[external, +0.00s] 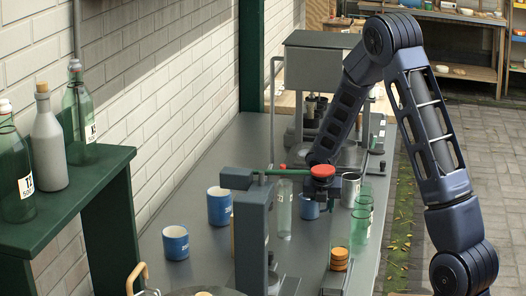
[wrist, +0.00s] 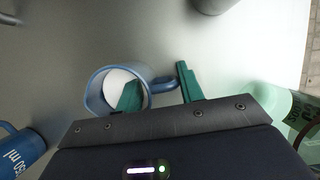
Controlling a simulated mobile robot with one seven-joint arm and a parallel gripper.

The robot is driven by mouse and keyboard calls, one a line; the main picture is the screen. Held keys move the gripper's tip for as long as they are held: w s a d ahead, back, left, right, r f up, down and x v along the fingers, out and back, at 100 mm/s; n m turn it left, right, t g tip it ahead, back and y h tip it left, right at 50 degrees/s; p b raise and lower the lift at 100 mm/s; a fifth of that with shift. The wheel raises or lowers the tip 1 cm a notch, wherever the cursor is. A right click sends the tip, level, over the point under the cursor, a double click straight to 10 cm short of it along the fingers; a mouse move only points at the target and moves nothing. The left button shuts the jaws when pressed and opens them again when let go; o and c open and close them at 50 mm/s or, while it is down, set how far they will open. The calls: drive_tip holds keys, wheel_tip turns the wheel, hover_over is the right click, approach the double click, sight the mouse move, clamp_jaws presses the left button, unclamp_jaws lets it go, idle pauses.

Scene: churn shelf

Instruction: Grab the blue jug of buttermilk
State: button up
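A blue jug (wrist: 98,92) with white contents stands upright on the grey counter in the wrist view, its handle to the right. It also shows in the external view (external: 309,209), partly hidden behind my arm's end and a red-topped part. My gripper (wrist: 158,76) is open, with two green fingers apart. The left finger overlaps the jug's opening and the right finger is just right of its handle, so the near wall and handle lie between them. I cannot tell whether either finger touches the jug.
Two more blue mugs (external: 220,206) (external: 175,242) stand to the left. A clear glass cylinder (external: 284,210), a metal mug (external: 350,189) and green glasses (external: 362,218) are close by. A green-grey stand (external: 250,235) is in front. A green shelf (external: 90,185) holds bottles.

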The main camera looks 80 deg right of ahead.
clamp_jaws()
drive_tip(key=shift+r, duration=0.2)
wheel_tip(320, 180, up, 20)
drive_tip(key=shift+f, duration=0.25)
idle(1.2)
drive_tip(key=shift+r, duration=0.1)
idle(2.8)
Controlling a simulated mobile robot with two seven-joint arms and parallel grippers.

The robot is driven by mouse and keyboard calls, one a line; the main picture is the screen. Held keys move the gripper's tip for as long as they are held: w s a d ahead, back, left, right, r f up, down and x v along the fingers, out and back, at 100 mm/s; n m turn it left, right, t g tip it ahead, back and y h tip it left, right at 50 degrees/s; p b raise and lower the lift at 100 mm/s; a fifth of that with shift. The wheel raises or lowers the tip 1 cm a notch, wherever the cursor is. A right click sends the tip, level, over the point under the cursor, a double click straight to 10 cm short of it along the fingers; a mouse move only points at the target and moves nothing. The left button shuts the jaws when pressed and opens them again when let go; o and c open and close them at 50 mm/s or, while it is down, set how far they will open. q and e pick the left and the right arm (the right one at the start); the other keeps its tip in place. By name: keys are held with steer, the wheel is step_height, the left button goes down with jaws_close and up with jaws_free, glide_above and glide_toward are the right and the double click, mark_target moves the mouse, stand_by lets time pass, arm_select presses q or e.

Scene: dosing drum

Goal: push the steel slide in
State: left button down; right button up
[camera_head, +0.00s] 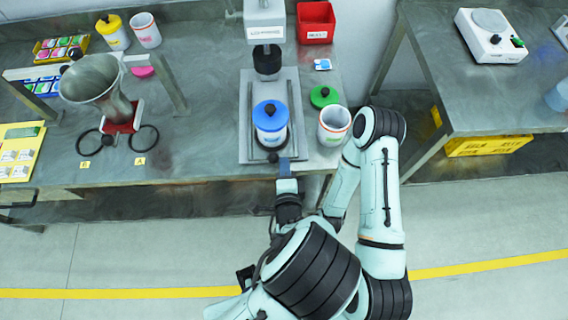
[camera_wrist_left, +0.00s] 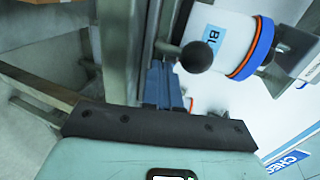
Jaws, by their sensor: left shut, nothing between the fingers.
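The steel slide (camera_head: 260,151) lies on the base plate of the dosing station, with a black ball knob (camera_head: 272,157) at its front end. A white jar with a blue lid (camera_head: 270,122) stands upright on it, in front of the station's dark outlet. My left gripper (camera_head: 285,166) is shut and empty at the bench's front edge, just right of the knob. In the left wrist view, its blue fingers (camera_wrist_left: 163,85) point toward the knob (camera_wrist_left: 198,57) and the labelled jar (camera_wrist_left: 225,45); I cannot tell whether they touch the knob. My right gripper is not in view.
An open white jar (camera_head: 334,126) and a green lid (camera_head: 324,96) stand right of the station. A red bin (camera_head: 315,22) is behind. A steel funnel (camera_head: 92,80) stands at the left. A second bench with a scale (camera_head: 490,36) is at the right.

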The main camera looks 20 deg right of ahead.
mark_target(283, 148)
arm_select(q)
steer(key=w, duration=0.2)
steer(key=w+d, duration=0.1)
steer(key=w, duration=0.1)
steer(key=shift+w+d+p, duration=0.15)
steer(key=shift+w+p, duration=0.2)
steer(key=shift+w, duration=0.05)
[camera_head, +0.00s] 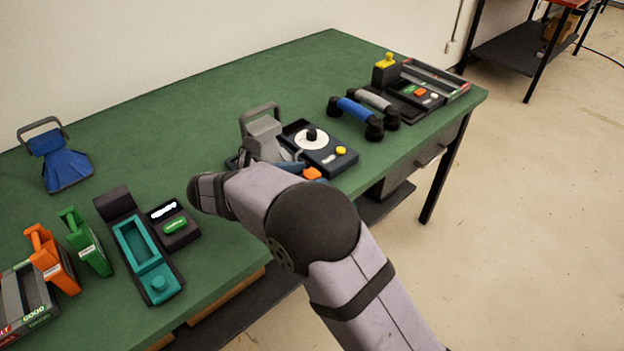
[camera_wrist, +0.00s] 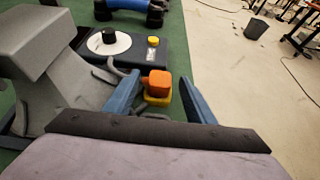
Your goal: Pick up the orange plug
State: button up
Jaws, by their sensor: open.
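The orange plug (camera_wrist: 159,82) is a small orange block directly above a yellow piece (camera_wrist: 157,98) in the wrist view. In the head view the orange plug (camera_head: 312,173) shows just past the end of my arm, by the table's front edge. My gripper (camera_wrist: 160,79) is open, with one blue finger to the left of the plug and one to the right. The left finger looks close to the plug; I cannot tell whether it touches. In the head view my gripper (camera_head: 302,168) is partly hidden by my wrist.
A grey stand (camera_head: 263,135) is close to my gripper's left. A black box with a white dial (camera_head: 318,146) lies just beyond. Blue and grey handsets (camera_head: 357,112) lie farther back. A teal tray (camera_head: 140,248) and orange and green holders (camera_head: 88,243) stand at left. Floor lies beyond the right edge.

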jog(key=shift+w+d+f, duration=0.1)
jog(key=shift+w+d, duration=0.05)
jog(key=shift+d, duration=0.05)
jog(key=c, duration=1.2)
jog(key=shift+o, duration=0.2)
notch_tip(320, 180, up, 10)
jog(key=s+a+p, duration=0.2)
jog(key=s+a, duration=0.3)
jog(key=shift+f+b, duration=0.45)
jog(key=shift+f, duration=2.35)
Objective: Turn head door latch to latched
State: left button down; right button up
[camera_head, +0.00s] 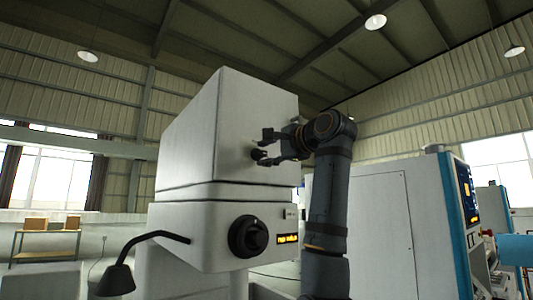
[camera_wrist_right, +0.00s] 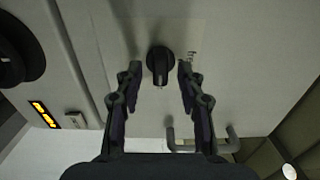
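The head door latch is a small black knob (camera_wrist_right: 159,62) on the pale door panel, seen in the right wrist view. Its grip bar points roughly up and down in that view, with a small light mark at its lower end. My right gripper (camera_wrist_right: 158,72) is open, one finger on each side of the knob, with gaps between. In the head view my right gripper (camera_head: 266,147) reaches the white machine head (camera_head: 235,120) from the right. The latch there is mostly hidden by the fingers. My left gripper is not in view.
A large black dial (camera_head: 248,236) and a lit orange display (camera_head: 287,239) sit lower on the machine. A black lamp (camera_head: 120,280) stands at front left. A grey handle (camera_wrist_right: 232,138) shows below the latch in the wrist view. A blue-edged cabinet (camera_head: 400,220) stands right.

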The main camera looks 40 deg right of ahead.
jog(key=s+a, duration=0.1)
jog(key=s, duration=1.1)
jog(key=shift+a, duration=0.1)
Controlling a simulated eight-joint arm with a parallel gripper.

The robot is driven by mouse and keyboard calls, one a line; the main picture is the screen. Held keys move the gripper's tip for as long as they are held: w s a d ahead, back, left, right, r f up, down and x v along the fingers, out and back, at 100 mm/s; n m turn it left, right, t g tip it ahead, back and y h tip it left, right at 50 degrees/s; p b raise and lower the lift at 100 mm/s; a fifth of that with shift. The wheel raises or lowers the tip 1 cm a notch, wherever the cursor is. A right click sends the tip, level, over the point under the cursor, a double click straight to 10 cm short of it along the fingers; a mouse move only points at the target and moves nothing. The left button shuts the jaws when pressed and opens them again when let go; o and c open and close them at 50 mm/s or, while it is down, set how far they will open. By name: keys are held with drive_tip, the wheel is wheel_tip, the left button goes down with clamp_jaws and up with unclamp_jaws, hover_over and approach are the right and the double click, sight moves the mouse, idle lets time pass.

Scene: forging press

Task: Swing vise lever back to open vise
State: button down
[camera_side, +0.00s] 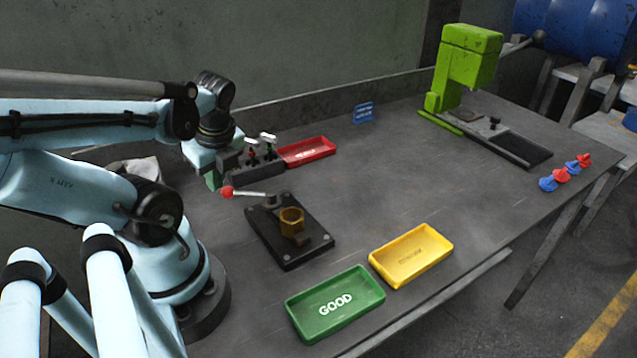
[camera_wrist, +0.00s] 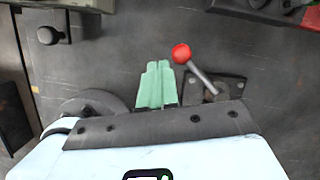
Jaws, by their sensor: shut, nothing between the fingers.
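The vise (camera_side: 290,245) is a black plate on the bench with a bronze-coloured ring-shaped part (camera_side: 291,220) on it. Its lever (camera_side: 250,194) is a grey rod pointing left, ending in a red ball (camera_side: 227,191). In the wrist view the red ball (camera_wrist: 181,53) and rod (camera_wrist: 203,79) show just right of my fingers. My gripper (camera_wrist: 158,66) has pale green fingers, shut and empty, with a small gap to the ball in the picture. In the side view my gripper (camera_side: 213,181) is partly hidden behind the ball's left side. Most of the vise is hidden in the wrist view.
A dark block with small levers (camera_side: 255,168) and a red tray (camera_side: 306,151) stand behind the vise. Green (camera_side: 335,303) and yellow (camera_side: 411,254) trays lie in front. A green press (camera_side: 465,65) stands at the far right. The bench middle is clear.

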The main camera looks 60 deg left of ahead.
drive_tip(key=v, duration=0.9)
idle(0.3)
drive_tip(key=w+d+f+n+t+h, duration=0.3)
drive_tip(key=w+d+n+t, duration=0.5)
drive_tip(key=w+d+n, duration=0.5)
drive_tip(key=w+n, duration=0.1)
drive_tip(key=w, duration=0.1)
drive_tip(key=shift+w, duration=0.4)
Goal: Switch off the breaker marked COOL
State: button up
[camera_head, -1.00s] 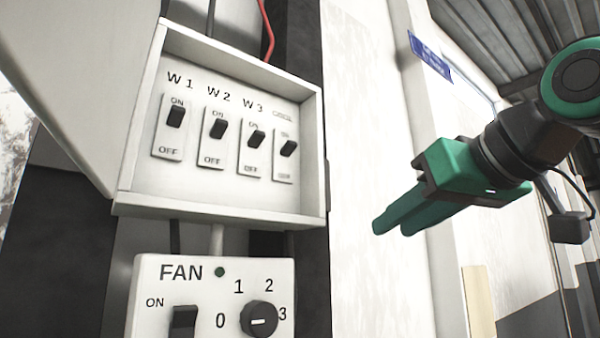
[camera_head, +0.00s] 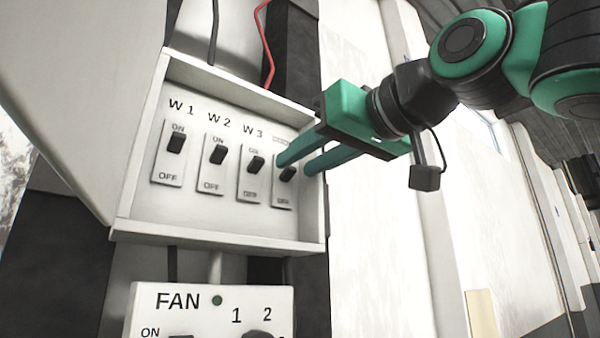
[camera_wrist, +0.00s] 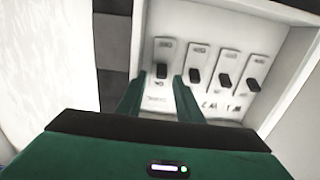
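The breaker at the right end of the row (camera_head: 284,198) sits in an open white box; its blurred label, partly covered by my finger, appears to read COOL. Its black lever (camera_head: 288,174) is in the upper part of its plate, toward ON. My gripper (camera_head: 293,166) is open, with its green fingers reaching into the box near this lever. In the wrist view, which is upside down, the lever (camera_wrist: 161,71) shows between and beyond the fingertips of the gripper (camera_wrist: 157,83). Whether a finger touches it I cannot tell.
Breakers W1 (camera_head: 166,165), W2 (camera_head: 213,170) and W3 (camera_head: 252,180) stand left of it, levers up. The box's right wall (camera_head: 312,200) is close to my fingers. The box door (camera_head: 70,90) hangs open at left. A FAN panel (camera_head: 190,318) is below.

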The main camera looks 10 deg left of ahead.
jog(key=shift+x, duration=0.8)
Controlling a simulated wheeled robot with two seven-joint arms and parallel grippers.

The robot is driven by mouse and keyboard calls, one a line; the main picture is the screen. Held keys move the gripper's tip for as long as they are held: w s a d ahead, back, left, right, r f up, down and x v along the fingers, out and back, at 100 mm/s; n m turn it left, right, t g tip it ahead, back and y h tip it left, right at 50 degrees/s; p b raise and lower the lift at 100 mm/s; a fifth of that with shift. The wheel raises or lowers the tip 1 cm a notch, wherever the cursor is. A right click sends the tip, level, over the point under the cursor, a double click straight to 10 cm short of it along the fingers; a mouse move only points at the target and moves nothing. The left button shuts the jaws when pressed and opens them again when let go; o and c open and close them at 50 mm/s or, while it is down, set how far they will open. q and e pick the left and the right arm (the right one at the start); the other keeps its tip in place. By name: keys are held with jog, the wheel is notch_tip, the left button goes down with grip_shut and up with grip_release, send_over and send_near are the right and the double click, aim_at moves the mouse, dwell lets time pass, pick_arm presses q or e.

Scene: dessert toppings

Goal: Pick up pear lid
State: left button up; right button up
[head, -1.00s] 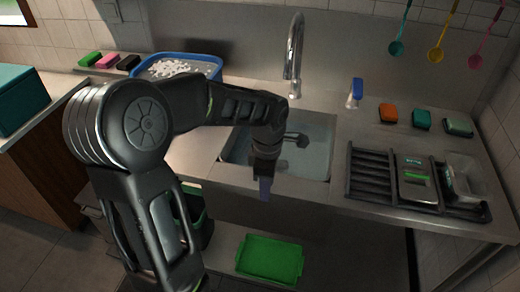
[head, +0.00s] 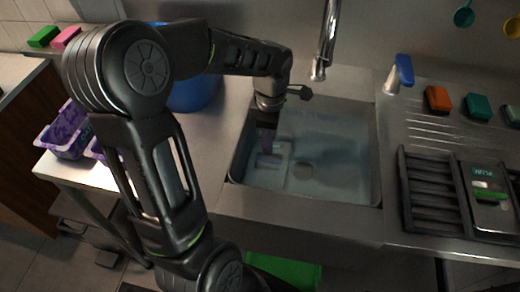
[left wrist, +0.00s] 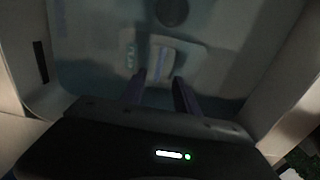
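A pale, see-through lid (head: 266,172) with printed letters lies on the floor of the sink, its far parts under my gripper. In the left wrist view the lid (left wrist: 182,62) has a raised bluish-white bar on it and lettering at its left; the letters are too blurred to read surely. My left gripper (head: 267,145) points down into the sink above the lid. In the left wrist view its two fingers (left wrist: 160,90) are apart with nothing between them, in front of the lid. My right gripper is not in view.
The steel sink (head: 225,190) has walls around the lid, and a faucet (head: 328,40) hangs over its back edge. A dark rack (head: 430,225) at the right holds another lid (head: 490,212) with a green bar. Purple containers (head: 65,135) stand on the counter at left.

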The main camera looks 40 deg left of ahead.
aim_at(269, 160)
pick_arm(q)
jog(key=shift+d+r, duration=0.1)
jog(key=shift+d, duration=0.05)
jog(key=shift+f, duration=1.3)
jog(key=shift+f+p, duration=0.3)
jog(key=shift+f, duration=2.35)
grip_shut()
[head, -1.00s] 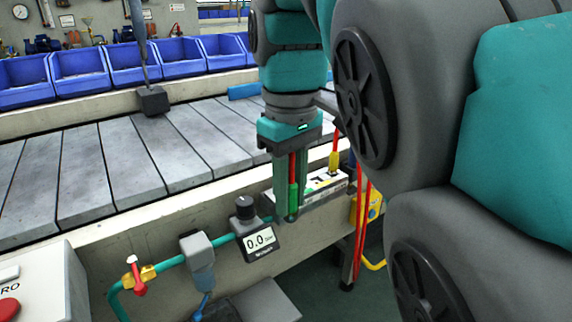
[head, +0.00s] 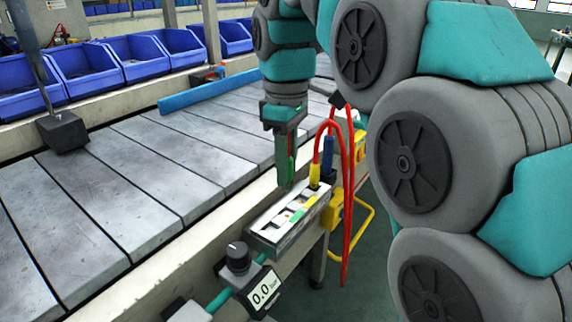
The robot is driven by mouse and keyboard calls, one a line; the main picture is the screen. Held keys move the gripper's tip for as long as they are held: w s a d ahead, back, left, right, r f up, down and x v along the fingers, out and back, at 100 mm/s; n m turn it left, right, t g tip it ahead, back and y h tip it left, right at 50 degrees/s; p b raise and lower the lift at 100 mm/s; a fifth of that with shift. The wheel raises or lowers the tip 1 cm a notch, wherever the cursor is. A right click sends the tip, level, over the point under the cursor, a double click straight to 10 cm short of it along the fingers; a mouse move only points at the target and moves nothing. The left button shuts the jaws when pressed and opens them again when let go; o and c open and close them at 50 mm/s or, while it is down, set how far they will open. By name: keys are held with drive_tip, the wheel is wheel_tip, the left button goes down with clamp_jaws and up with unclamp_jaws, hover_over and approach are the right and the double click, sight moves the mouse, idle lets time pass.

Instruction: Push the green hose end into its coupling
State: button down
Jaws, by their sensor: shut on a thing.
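My gripper (head: 284,180) points down in the head view, shut on the green hose end (head: 291,166), of which only a narrow part shows between the fingers. It is over the far side of the coupling block (head: 262,240), a pale box on the edge of the line with dark openings in its top. A green mark (head: 297,216) shows on the block, below and slightly right of the fingertips. Whether the green end touches the block cannot be told; its tip is hidden by the fingers.
A yellow hose end (head: 315,174) with a red hose (head: 347,200) stands upright at the block's far end, beside a blue hose end (head: 328,152). A gauge reading 0.0 (head: 262,290) is in front. A blue bar (head: 200,92) lies on the slatted line (head: 150,165).

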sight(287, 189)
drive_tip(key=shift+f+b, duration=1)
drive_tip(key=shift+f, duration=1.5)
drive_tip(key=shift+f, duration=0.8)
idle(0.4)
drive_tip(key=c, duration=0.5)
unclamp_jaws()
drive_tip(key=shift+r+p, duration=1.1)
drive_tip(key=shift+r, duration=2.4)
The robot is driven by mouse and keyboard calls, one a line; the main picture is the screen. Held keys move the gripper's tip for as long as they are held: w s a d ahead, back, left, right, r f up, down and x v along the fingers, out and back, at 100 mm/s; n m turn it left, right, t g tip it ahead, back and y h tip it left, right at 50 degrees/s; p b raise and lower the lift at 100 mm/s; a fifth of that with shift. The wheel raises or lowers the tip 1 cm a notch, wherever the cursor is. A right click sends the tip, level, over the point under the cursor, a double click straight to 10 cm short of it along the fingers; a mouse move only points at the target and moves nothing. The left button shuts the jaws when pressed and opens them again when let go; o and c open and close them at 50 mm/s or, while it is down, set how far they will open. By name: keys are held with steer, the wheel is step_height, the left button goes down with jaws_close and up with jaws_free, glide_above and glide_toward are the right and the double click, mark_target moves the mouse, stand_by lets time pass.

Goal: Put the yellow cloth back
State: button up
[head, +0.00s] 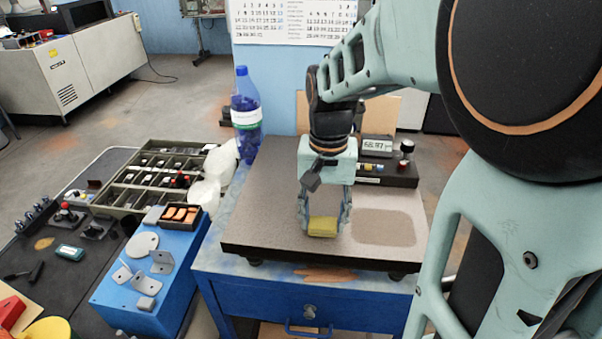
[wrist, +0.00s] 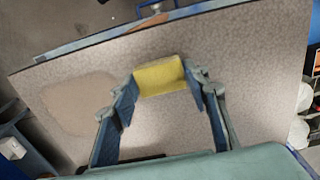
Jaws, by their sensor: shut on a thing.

----

→ What the task requires
Transcribe exactly, with no pictures, the lines running from the first line of the material through the line holding "Controlling a simulated mobile robot with one".

→ Result of the exercise
[external, +0.00s] 
[wrist, +0.00s] 
Controlling a simulated mobile robot with one seven-joint arm and a parallel gripper.

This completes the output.